Kontorovich also notes that several other parties to the agreement treated it as a treaty and ratified it through their legislative treaty processes. He explicitly names the U.K., China, Japan, Australia, the Philippines, Brazil, and Jamaica as having done so, and refers to the U.S. as an “outlier” for failing to seek full ratification as a treaty.
As such, Kontorovich argues, President Trump can’t truly “withdraw” from the Paris Agreement, because the United States never legitimately entered into this treaty in the first place.
2. If it is a legitimate agreement, it’s based on the wrong goals
Personally, I find Kontorovich’s reasoning persuasive. Your mileage may vary, of course, but even if you grant that the Paris Agreement is a legitimate use of the President’s authority to engage in Sole Executive Agreements, it is based on the wrong goals.
Advocates of robust climate change policies like to cite that “97% of climate scientists” agree with them.
The truth, though, is a bit more nuanced. Among other goals, the Paris Agreement seeks to “Recogniz[e] the need for an effective and progressive response to the urgent threat of climate change,” “Recogniz[e] . . . the particular vulnerabilities of food production systems to the adverse impacts of climate change,” and “Recogniz[e] the importance of the conservation and enhancement, as appropriate, of sinks and reservoirs of the greenhouse gasses referred to in the [UN Framework Convention on Climate Change].
These are drifting into the realm of policy statements, not scientific ones. And all of them fall outside the 97% scientific consensus. To get to these policy statements in the Paris Agreement, one has to pass through eight conclusions first:
1. Climate change is occurring
2. Human activity is contributing to climate change
3. The contribution of human activity compared to natural causes of climate change is significant
4. The overall impact of climate change is significant
5. The impact of climate change is a net negative
6. The impact of climate change is significant enough, and negative enough, to warrant human intervention
7. Human intervention in general is capable of preventing and/or reversing the significant, negative impacts of climate change.
8. A specific set of human interventions is warranted to reverse the significant, negative impacts of climate change.
While climate change is certainly a hotly-debated topic both inside and outside scientific circles, Cook et. al (2016) is arguably the best and most current representation of the pro-consensus position. This paper is a consolidated examination of several consensus estimates across the scientific community. Its consensus, still debated, extends only to points 1-3 above: Climate change is occurring, human activity is contributing, and that contribution is a significant driver of the observed climate change.
Now, to be sure, there are dissenting scientific estimates out there, but for the sake of argument I’ll set aside (for now) the criticisms of Cook et. al’s methodology and cede them the consensus argument here.
That still leaves points 4-8, around which no such near-universal consensus exists. Certainly there is plentiful evidence for these points, but there is also plentiful evidence against them.

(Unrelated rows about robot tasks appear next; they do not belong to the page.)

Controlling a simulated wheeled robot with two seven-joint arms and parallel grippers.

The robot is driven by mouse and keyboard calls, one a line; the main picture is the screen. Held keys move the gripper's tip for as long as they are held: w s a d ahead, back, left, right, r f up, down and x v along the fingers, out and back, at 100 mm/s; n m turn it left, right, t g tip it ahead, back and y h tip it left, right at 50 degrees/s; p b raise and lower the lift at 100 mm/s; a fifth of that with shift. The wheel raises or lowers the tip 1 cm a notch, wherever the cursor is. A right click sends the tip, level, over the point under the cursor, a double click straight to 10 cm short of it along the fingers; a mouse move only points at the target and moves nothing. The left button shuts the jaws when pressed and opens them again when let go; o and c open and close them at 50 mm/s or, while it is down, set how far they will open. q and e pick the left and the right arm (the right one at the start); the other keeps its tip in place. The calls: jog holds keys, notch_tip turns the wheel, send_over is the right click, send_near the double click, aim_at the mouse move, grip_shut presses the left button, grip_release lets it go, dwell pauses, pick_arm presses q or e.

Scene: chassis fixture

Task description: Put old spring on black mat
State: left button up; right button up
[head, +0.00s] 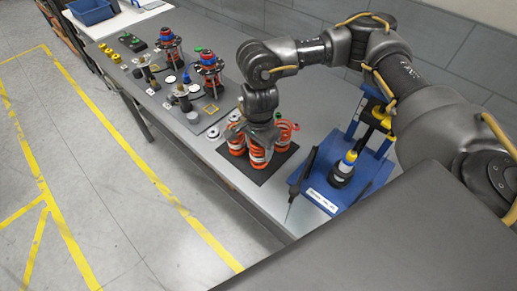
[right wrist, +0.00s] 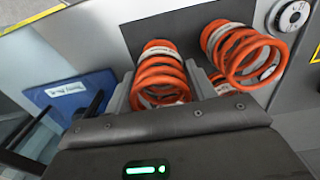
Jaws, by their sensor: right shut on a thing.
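The black mat (head: 262,177) lies on the grey table under a group of orange coil springs. My right gripper (head: 261,143) points down over this group. In the right wrist view its jaws (right wrist: 160,88) are shut on one orange spring (right wrist: 160,62) with a pale band. In the head view this looks like the front spring (head: 259,158), upright over the mat; I cannot tell whether its bottom touches. A second spring (head: 236,145) stands to the left and another (head: 285,133) to the right, partly hidden by my gripper. My left gripper is not in view.
A blue fixture (head: 370,178) with a black and yellow strut (head: 345,168) stands right of the mat. Left of the mat are round discs (head: 213,132) and a grey board with assembled struts (head: 208,72).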

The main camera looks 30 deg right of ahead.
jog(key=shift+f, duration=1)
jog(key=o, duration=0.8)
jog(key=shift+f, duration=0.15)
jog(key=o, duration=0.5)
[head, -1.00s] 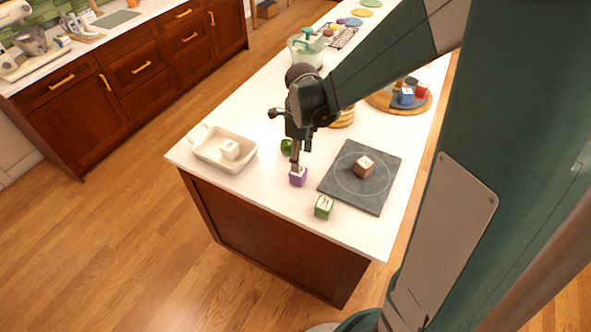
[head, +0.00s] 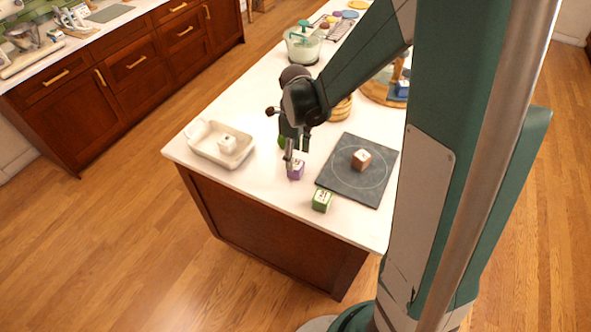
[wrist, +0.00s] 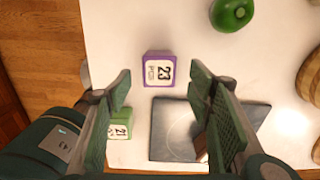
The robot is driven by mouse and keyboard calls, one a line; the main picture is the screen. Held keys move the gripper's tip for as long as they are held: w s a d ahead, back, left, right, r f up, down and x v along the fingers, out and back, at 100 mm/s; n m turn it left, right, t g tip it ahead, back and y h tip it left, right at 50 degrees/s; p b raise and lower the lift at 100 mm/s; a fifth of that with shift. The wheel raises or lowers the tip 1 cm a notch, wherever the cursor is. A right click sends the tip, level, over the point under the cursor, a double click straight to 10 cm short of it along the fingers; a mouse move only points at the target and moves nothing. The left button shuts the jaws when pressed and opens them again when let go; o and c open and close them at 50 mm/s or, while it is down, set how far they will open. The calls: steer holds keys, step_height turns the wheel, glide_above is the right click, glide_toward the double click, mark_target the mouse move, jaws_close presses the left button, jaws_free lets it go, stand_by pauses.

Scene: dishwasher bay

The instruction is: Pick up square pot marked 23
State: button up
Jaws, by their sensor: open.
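The square pot marked 23 (head: 296,171) is a purple cube with a white top, on the white counter near its front edge. In the wrist view the pot (wrist: 159,69) shows its black "23" upside-free but turned sideways, just ahead of the gap between the fingers. My gripper (head: 297,151) is open and empty, above and beside the pot. In the wrist view both fingers of my gripper (wrist: 160,92) stand wide apart, with the pot not between the tips. In the head view a finger partly covers the pot's left side.
A green cube marked 21 (wrist: 120,129) stands near the pot. A brown cube (head: 361,159) sits on a dark slab (head: 346,180) to the right. A white dish (head: 205,150) holds a white cube (head: 227,143) at left. A green round object (wrist: 232,14) lies behind the pot.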

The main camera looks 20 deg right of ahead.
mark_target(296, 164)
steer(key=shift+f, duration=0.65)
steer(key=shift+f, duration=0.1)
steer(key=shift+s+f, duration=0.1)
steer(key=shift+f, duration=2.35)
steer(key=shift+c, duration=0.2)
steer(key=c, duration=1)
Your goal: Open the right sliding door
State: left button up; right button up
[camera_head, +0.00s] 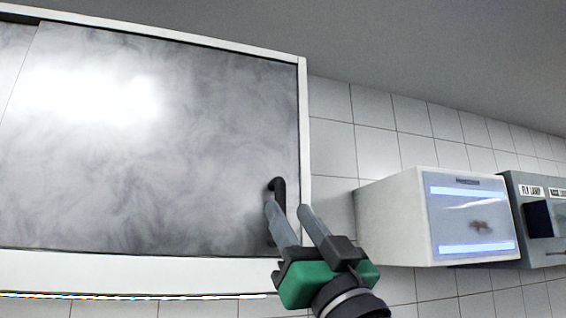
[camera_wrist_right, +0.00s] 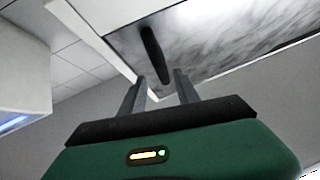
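The right sliding door (camera_head: 150,130) is a smoky grey panel in a white-framed wall cabinet. It covers most of the cabinet front in the head view. Its black bar handle (camera_head: 278,190) stands near the door's right edge, and the handle also shows in the right wrist view (camera_wrist_right: 155,55). My right gripper (camera_head: 287,207) is open, its two grey fingers pointing up at the handle's lower part. In the wrist view the handle lies ahead of the gap between the fingertips. I cannot tell whether a finger touches it. My left gripper is not in view.
A white fly-lamp box (camera_head: 395,220) with lit blue strips is mounted on the tiled wall right of the cabinet, close to my right gripper. A grey panel box (camera_head: 540,240) sits beyond it. The cabinet's white frame (camera_head: 304,130) borders the door on the right.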

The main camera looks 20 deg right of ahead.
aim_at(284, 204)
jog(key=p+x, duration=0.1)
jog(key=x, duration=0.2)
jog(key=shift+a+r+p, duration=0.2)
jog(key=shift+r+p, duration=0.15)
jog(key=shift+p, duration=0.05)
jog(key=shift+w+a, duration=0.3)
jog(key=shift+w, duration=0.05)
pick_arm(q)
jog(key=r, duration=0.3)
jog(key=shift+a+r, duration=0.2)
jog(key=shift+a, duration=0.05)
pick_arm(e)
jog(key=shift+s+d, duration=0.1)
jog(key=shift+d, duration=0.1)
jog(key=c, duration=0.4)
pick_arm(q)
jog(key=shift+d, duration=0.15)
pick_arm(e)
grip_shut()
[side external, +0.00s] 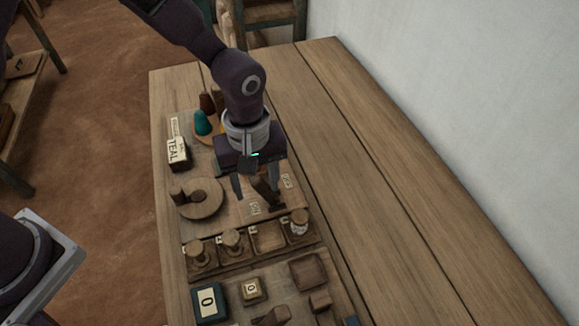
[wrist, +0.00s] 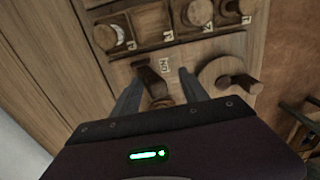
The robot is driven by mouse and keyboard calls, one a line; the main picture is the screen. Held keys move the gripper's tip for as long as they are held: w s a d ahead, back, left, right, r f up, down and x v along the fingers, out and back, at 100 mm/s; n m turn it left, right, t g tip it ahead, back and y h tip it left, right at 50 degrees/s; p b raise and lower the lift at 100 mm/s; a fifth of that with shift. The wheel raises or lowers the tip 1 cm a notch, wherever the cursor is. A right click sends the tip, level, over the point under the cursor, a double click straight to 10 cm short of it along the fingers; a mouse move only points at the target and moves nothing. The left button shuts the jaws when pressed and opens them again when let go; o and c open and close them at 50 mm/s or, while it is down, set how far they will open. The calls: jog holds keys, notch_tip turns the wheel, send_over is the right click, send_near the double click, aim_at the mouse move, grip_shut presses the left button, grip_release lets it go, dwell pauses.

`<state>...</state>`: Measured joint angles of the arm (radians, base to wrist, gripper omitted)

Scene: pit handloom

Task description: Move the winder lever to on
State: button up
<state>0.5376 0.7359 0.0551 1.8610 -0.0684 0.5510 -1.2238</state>
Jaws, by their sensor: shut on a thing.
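The winder lever (side external: 262,187) is a dark wooden handle on the wooden board, under my gripper in the side view. It also shows in the wrist view (wrist: 151,80), between the two fingers. My gripper (side external: 256,192) points down over it and is shut on the lever, a finger on either side; the contact itself is partly hidden. In the wrist view, the fingertips (wrist: 160,76) frame the lever. A small pale label (wrist: 164,65), seemingly reading ON, lies by the lever's end. Another pale label (side external: 287,181) lies on its right in the side view.
A round wooden winder with a peg (side external: 200,200) stands left of the lever. A compartment tray (side external: 268,238) with several spools is in front. The table's right side (side external: 370,170) is bare.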

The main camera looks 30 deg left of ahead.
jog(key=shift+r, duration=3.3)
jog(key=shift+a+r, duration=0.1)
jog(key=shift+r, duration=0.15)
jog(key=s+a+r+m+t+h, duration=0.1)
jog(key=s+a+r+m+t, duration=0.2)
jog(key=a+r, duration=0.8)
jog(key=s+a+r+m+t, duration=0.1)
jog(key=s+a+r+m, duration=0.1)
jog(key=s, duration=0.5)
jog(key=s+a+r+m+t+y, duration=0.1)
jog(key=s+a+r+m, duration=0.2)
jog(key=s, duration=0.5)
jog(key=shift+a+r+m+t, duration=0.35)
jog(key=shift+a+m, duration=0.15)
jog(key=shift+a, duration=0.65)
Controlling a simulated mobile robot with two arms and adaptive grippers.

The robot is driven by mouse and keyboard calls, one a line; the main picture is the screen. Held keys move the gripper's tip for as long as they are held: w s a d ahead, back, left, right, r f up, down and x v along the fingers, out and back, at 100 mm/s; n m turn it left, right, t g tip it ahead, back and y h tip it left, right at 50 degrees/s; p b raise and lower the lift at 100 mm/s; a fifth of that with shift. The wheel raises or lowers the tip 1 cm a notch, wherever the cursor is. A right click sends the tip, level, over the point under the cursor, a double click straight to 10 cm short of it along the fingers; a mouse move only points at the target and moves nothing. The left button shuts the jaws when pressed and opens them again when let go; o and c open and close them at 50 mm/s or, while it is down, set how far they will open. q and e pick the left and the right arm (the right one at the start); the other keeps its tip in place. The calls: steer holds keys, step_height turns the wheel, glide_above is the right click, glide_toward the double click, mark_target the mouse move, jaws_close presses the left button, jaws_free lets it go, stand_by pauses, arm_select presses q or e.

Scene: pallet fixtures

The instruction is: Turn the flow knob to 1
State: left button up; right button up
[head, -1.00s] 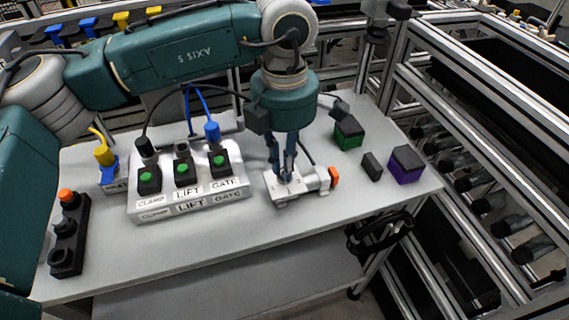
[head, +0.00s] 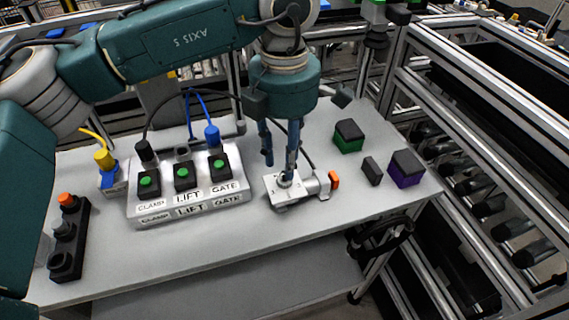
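The flow knob (head: 284,182) is a small round grey part on top of a white block (head: 285,204) with small numerals. My left gripper (head: 279,170) points down at it from above. Its two blue fingers are spread apart. The right-hand finger's tip overlaps the knob in the picture, and the left-hand finger is clear of it to the upper left. I cannot tell whether the tip touches. The knob is partly hidden, so its setting cannot be read. My right gripper is not in view.
An orange-ended fitting (head: 333,180) sits at the block's right. A white panel with CLAMP, LIFT and GATE switches (head: 190,205) stands left. Green (head: 348,137) and purple (head: 405,170) boxes and a small black block (head: 371,171) lie right. The table front (head: 200,255) is clear.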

If we know (again, for the sake of argument) that climate change is occurring and that human activity is driving it, then we’re jumping straight to the end-game of committing tremendous global resources toward very specific policy solutions without first reaching scientific consensus around the other conclusions.
Will the impact of climate change will be significant?
If so, will the negative impact be serious enough to warrant human intervention?
If so, is human intervention even capable of accomplishing anything meaningful?
The Paris Agreement never even asks – much less answers – these questions. It just assumes a “yes” on each point and barrels through to the signatures at the end. Furthermore, doom and gloom environmental predictions have proven wildly unreliable in the past, as have the models we’re using to guess at what the future might hold, meaning that the laundry list of assumed “yesses” is dubious, at best.
That being the case, if we’re going to take the actions necessary to make the deep cuts to global CO2 output envisioned by the Paris Agreement, we need much more of a justification than the current scientific consensus actually provides.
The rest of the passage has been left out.